Yes and no you're being quite personal, and I include your perspective shift into the POV of others in that, about things that will never make 100% of the people 100% happy because technical reasons. The perfect is the enemy of the good and all.

[–] [email protected] 2 points 2 months ago (1 children)

"Why do we have to be Universe B?! You be Universe A and we'll be Universe's 1!"

[–] [email protected] 4 points 2 months ago

This, but unironically.

If they were labeled something like masculine or feminine, buff or curvy, or anything that doesn't imply a hierarchy that would have been an improvement.

[–] [email protected] 2 points 2 months ago (1 children)

"Dude and Chick" aren't terms I'm saying they should use instead, I'm saying Body Type A and B come across as disingenuous and better terminology could be used. "Masculine" and "Feminine" would work, as you can be masculine without being male. I'm a short-haired tomboy who strongly prefers she/her pronouns, I'd be considered "Masculine, but not male" even if I was cis!

Heck I myself am in a relationship with a cisgender male who presents feminine with many of his behaviors, but that doesn't make him less of a man aynmore than being masculine makes me less of a woman. We're all adults here we know that pink can be for boys and blue can be for girls, this isn't kindgergarten in the 80's anymore.

In fact let's take a look at how Old School Runescape handles it. This image is.. not great..

Why is the term "Body Type A" and "Body Type B" present at all when there are clear pictures of the two options that speak for themselves? It feels like just going out of the way to include "the corporate approved buzzwords intended for maximum synergy with the brand!"

That's not the only problem with the UI as we're still seeing rigid reinforcement of the gender binary.
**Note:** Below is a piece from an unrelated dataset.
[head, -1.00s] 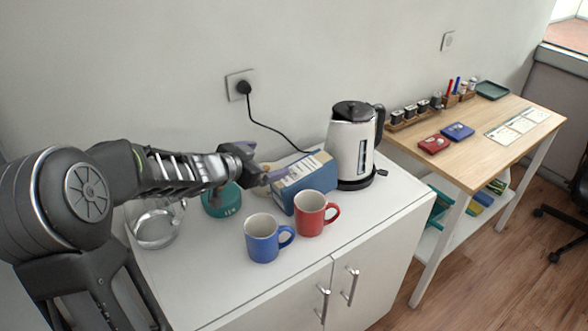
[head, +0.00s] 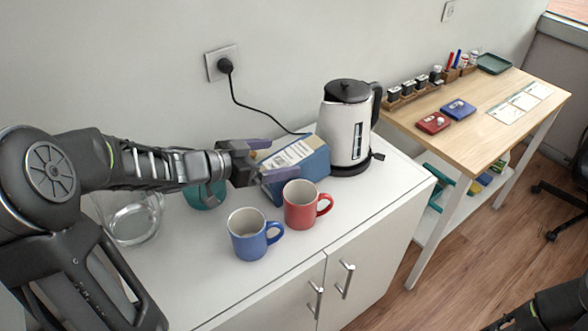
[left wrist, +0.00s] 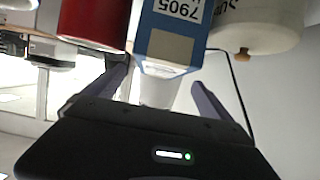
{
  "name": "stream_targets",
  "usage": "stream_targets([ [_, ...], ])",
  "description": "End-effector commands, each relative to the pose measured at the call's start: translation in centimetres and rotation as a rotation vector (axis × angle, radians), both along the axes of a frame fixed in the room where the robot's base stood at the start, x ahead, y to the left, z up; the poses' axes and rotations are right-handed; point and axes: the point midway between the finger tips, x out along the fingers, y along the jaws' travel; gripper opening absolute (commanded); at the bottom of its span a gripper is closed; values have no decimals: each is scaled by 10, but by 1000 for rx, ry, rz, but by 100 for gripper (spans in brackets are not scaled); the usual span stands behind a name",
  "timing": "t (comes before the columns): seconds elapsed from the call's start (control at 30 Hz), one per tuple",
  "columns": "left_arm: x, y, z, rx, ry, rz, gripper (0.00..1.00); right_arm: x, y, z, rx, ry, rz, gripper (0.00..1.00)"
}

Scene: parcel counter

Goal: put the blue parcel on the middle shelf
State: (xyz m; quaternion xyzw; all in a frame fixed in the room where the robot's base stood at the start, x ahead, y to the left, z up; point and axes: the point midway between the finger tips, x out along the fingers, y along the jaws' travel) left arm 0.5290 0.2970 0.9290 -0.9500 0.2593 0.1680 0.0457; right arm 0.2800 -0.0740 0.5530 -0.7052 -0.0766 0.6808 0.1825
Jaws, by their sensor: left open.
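The blue parcel (head: 302,166), a box with a white label on top, lies on the white cabinet top in front of the kettle. My left gripper (head: 277,158) is open at the parcel's left end, its fingers to either side of that end. In the left wrist view the parcel (left wrist: 170,48) is ahead, between the open fingers (left wrist: 160,84). I cannot tell whether the fingers touch it. A lower shelf (head: 432,226) under the wooden table at right holds several coloured items; I cannot tell which shelf is the middle one. My right gripper is not visible.
A red mug (head: 301,206) and a blue mug (head: 248,236) stand close in front of the parcel. The kettle (head: 349,130) is just behind its right end. A teal object (head: 205,192) and a glass jug (head: 130,216) are near my left arm. The cabinet's front right is clear.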

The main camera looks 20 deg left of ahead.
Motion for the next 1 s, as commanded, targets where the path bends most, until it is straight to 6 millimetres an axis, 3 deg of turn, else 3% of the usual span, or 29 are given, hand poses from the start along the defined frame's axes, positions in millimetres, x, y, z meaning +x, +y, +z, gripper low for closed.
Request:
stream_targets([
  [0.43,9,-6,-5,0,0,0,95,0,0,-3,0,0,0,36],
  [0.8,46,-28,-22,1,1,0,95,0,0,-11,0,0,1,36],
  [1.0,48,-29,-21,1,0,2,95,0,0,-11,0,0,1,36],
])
The example picture of the more masculine build has a beard and the example picture of the more feminine build has a skirt, as if to reinforce gendered stereotypes while trying to avoid using the word gender, which is a mixed message at best.. And to really draw the point, she/her is located just under the feminine option, and he/him is under the masculine option as if to imply these are the "correct" options.

The message this gives off is "Look, we call these A and B, but you and I know what's really going on here eh fellow cisheteronormative? Gotta check off that box for corporate"

When the message they should be giving off is "He, she, they... whatever, it's all good. All we have is that you have fun playing our game and try not to let anyone else tell you who you're supposed to be!"

I agree we should be more inclusive, but we should do so in a way that feels less insulting and backhanded.

[–] [email protected] 5 points 2 months ago

Why is the term “Body Type A” and “Body Type B” present at all when there are clear pictures of the two options that speak for themselves? It feels like just going out of the way to include “the corporate approved buzzwords intended for maximum synergy with the brand!”

"Type A" and "Type B", I assure you, are not things corporate or marketing came up with. This is programmer speak for "I don't want to name it but can't call it foo and bar either because normies will be seeing it".

As said: This is a re-release. The game and its assets was originally never designed to support anything but a strict binary, but the pronoun vs. body type thing was trivial to do, so they did it. And then for some reason avoided "male" and "female" because face it that sounds like a good idea especially if you're not overthinking it and the labels were left in because probably also easier to do. Or just didn't consider the alternative.

That is: You're assuming intent when there's simply economy of action. You might call it laziness, but then the people who did that release had 10000 other things to do besides that.